Qatar plans to invest $35 billion in the US over the next five years as it sought to diversify assets.
The Qatar Investment Authority, which helped manage the country's energy-generated wealth, opened an office in New York to "better access new and existing investment partners," the sovereign fund said in a statement yesterday.
The new office would target various sectors of the US economy and help create US jobs, Qatar's ambassador to Washington, DC, Mohammed Al Kuwari, said in Twitter postings, without elaborating on potential investments.
QIA said it "remains committed to its investments in Europe, Asia and the Middle East," while the New York office "facilitates access to significant investment opportunities."
The Doha-based fund, which controlled over $250 billion, had deployed national funds on assets ranging from British bank Barclays Plc to Total SA and commodities trader Glencore Plc, with the bulk of investments confined to Europe.
It led a group of investors that agreed in January to buy London's Canary Wharf financial district in a deal that valued owner Songbird Estates Plc at about £2.6 billion.

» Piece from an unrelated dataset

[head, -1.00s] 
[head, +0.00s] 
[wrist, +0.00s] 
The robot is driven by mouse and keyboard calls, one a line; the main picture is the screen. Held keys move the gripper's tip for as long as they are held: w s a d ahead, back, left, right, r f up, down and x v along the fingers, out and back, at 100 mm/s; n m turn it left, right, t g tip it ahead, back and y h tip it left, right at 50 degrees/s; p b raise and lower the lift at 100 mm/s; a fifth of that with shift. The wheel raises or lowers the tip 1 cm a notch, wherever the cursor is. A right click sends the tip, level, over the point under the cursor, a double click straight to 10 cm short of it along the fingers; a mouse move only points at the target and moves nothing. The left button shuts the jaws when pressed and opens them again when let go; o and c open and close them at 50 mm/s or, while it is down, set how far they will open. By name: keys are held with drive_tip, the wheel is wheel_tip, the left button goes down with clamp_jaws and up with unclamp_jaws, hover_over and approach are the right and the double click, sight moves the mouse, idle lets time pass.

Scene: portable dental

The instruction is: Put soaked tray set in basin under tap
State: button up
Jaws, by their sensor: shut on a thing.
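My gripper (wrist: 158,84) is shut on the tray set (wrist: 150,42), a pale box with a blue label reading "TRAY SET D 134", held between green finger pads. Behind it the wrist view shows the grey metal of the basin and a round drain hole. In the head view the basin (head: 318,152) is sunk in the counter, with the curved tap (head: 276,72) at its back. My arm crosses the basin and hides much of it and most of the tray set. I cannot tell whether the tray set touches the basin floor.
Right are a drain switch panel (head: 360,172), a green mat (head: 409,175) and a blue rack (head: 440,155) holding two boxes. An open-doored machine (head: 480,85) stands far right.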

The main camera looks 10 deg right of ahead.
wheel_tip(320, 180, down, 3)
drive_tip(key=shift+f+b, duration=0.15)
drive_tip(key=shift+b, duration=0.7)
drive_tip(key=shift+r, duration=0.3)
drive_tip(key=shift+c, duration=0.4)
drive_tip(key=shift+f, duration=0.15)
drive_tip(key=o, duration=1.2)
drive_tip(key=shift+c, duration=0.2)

A number of those investments had taken severe hits with Glencore plunging 31 per cent yesterday, extending a rout that's wiped over $14 billion (See: Glencore stock plunges 30% to hit new low).
The QIA was also the biggest holder of VW's preferred shares and the third-largest owner of its ordinary stock.
The value of its holding in the automaker might taken a €3.8-billion hit after last week's controversy about rigged emissions testing according to commentators.
Qatar's portfolio, valued between $256 billion and $334 billion, included Harrods department store, and significant stakes in UK supermarket chain Sainsbury's and the London Stock Exchange.
The fund, along with other investors, last year agreed to acquire American Express Co.'s business-travel division for $900 million.